Task brief - Work out how many lines contain "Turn". Reply with the count alone.

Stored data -
::::
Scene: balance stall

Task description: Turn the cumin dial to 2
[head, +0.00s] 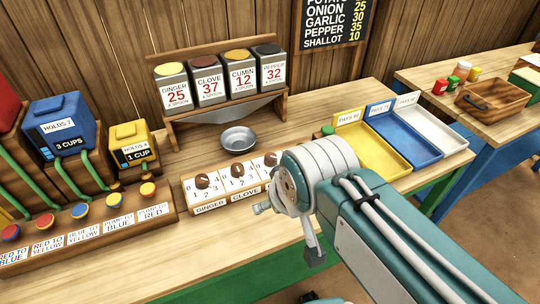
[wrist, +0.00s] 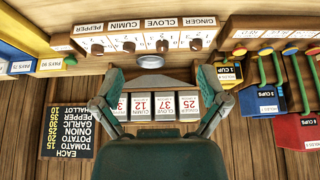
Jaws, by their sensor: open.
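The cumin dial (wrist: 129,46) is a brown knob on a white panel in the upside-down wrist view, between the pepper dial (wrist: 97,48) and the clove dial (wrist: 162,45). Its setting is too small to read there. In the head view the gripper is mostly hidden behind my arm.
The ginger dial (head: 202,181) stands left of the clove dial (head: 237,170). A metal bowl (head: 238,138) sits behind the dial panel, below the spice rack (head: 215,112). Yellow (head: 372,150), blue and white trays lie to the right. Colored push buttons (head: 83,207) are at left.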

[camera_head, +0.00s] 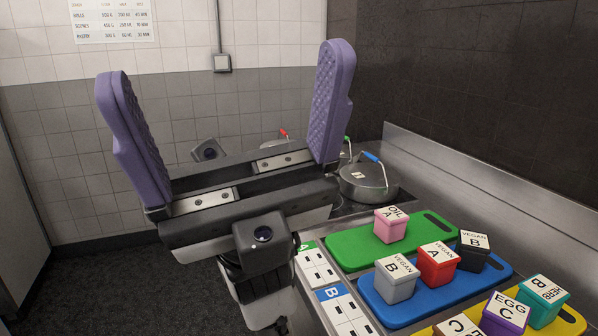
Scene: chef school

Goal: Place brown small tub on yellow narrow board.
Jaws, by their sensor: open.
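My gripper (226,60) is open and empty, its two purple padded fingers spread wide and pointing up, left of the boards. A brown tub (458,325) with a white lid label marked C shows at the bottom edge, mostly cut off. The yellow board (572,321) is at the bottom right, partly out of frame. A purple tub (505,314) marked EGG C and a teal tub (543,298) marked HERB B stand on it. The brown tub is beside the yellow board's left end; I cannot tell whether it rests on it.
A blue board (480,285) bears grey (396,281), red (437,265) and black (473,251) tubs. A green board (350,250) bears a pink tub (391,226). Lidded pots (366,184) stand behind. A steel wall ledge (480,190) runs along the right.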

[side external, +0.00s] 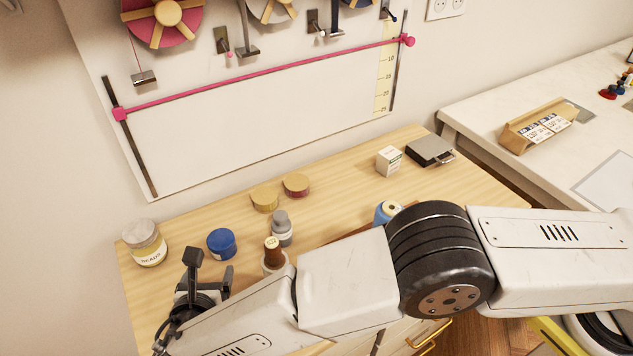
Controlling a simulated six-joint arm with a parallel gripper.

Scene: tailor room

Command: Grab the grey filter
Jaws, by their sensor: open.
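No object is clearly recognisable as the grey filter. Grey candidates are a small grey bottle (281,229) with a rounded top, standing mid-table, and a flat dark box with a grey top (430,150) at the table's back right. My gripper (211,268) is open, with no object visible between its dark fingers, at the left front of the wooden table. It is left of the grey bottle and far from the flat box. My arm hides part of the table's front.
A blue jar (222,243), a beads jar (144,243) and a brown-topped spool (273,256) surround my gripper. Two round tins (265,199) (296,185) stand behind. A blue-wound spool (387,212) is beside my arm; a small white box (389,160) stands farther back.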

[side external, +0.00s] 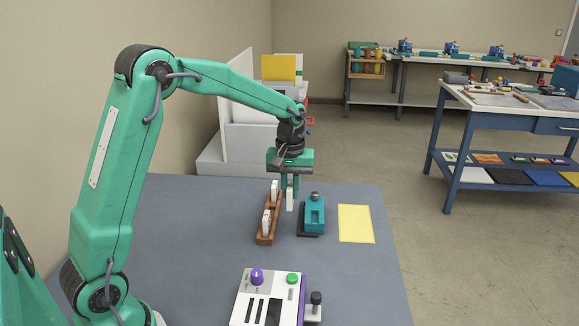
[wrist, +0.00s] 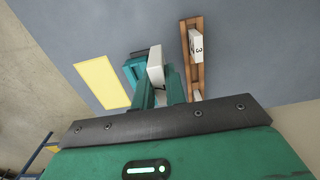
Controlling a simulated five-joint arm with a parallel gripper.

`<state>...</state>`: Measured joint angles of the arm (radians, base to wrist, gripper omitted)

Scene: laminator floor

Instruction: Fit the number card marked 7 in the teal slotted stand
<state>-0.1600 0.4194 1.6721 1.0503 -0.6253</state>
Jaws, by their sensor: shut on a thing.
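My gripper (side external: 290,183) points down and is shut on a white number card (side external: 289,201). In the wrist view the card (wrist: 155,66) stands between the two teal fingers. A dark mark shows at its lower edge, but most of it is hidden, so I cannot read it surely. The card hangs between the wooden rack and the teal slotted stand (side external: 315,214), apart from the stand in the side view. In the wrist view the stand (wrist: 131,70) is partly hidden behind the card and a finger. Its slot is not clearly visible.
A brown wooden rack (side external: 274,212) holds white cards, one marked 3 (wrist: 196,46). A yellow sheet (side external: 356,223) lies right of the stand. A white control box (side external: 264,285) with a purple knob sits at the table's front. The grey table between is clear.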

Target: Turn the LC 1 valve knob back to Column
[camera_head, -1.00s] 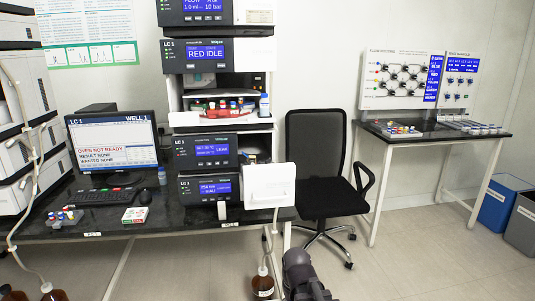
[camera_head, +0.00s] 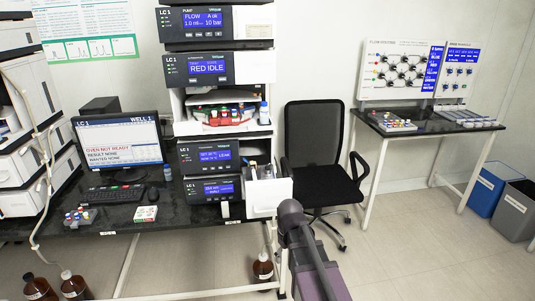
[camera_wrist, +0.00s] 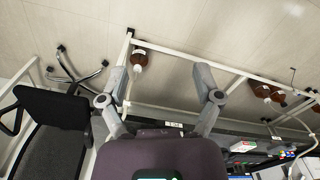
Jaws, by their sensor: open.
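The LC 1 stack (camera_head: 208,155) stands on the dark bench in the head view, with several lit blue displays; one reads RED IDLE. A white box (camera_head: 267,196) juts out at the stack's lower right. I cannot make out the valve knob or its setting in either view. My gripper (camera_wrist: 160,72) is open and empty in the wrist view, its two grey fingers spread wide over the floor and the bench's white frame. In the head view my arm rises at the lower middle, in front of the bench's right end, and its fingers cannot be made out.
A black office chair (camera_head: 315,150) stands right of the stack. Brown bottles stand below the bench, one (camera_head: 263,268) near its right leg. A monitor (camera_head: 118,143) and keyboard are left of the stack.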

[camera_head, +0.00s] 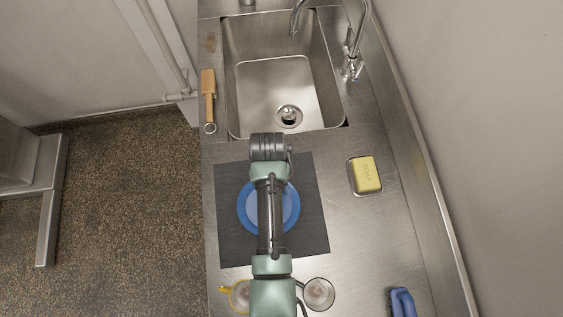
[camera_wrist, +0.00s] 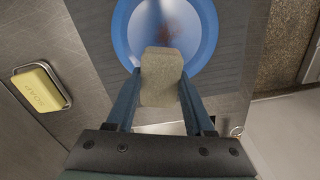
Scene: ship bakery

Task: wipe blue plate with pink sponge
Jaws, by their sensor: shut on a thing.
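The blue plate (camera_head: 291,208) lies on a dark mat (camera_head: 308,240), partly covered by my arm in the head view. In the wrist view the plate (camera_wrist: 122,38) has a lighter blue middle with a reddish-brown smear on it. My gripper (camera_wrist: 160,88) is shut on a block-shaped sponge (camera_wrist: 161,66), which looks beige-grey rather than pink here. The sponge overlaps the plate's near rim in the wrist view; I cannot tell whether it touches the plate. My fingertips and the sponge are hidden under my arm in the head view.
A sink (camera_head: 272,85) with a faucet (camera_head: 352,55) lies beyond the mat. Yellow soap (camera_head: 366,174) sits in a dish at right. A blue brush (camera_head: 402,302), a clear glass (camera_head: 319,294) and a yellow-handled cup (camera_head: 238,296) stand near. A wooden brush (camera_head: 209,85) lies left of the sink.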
::::
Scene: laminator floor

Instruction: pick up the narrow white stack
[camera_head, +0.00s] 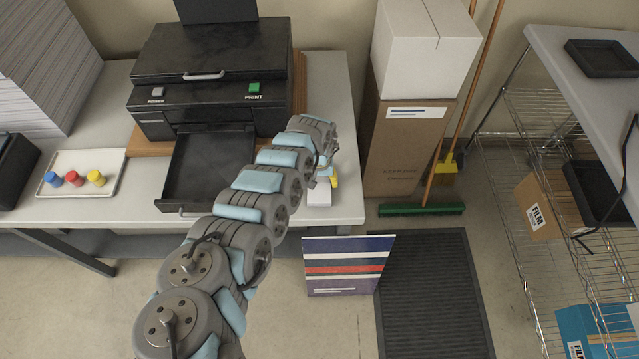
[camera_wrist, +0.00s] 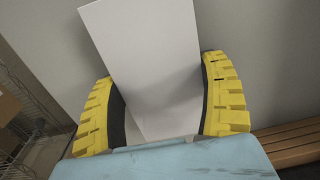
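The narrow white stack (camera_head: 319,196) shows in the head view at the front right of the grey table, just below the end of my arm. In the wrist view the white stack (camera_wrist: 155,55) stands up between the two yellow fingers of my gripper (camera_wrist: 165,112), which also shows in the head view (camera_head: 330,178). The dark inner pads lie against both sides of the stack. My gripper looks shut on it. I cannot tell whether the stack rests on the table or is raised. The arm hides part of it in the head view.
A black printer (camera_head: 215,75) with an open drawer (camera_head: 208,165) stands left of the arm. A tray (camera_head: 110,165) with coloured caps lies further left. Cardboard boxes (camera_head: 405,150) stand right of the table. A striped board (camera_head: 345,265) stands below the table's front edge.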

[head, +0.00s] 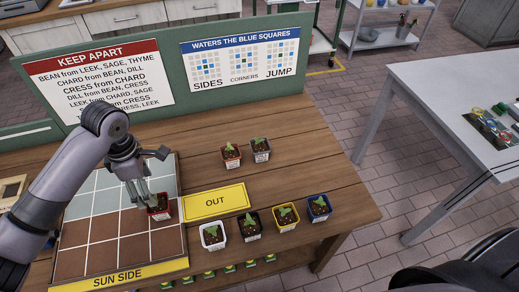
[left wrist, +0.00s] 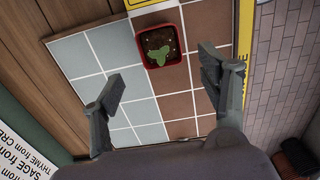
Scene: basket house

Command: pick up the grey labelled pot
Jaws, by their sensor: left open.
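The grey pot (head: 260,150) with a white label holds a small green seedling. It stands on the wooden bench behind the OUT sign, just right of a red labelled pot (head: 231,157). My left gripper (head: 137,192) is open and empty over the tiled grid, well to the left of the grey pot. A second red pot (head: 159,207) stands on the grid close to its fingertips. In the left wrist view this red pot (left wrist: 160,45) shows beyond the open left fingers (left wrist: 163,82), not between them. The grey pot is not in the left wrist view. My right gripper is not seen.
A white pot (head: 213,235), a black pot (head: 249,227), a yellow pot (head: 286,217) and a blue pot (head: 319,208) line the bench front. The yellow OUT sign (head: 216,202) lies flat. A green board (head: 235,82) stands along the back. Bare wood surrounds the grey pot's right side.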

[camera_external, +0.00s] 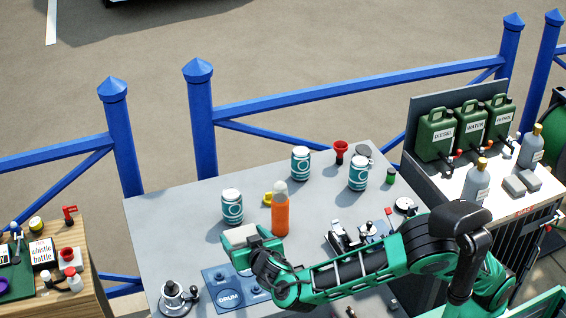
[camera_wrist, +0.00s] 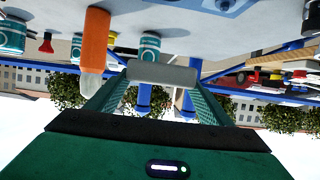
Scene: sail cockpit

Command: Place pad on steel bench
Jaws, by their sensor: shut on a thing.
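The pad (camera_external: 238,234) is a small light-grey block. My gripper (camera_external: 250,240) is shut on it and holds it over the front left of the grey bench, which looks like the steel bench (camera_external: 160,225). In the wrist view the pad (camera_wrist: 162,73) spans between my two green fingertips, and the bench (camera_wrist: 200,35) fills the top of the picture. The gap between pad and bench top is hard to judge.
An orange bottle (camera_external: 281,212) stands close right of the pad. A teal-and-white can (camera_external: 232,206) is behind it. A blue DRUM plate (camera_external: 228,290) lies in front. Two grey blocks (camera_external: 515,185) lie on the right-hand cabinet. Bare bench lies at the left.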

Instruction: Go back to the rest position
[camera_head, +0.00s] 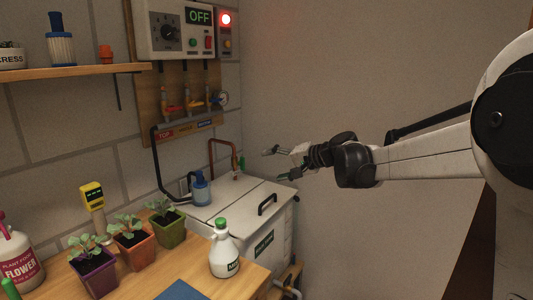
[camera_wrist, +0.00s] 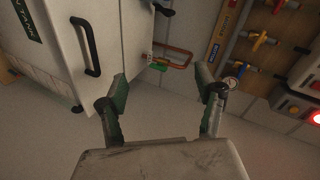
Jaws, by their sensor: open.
::::
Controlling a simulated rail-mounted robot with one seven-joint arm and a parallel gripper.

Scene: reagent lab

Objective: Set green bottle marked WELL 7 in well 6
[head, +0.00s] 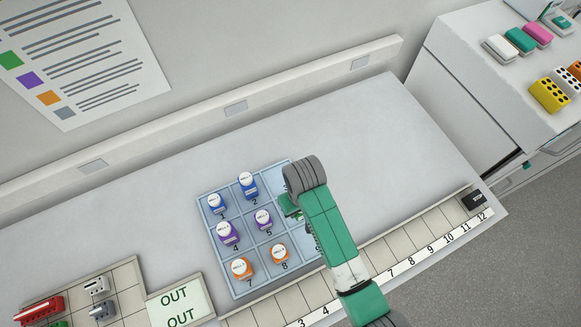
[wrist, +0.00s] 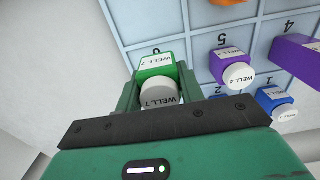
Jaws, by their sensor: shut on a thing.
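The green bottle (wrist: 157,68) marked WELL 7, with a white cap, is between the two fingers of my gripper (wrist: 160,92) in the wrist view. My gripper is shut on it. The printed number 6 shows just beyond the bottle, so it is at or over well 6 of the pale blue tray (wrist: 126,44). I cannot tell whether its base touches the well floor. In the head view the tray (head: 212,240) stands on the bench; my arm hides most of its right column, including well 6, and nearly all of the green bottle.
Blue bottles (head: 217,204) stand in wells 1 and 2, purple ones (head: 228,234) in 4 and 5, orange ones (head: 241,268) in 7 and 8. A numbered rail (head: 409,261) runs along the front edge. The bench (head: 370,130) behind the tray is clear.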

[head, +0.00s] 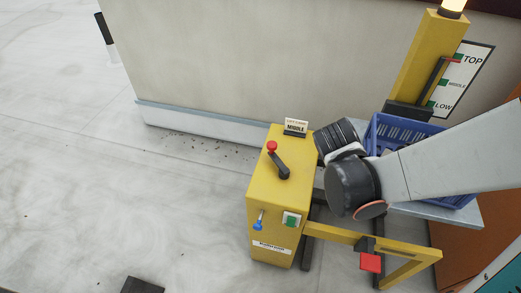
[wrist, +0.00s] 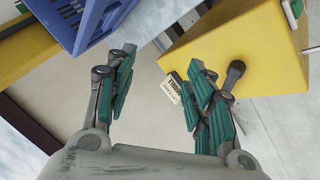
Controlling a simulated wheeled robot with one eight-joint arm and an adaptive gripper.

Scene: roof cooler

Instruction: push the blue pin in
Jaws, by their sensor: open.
::::
Complete answer - 2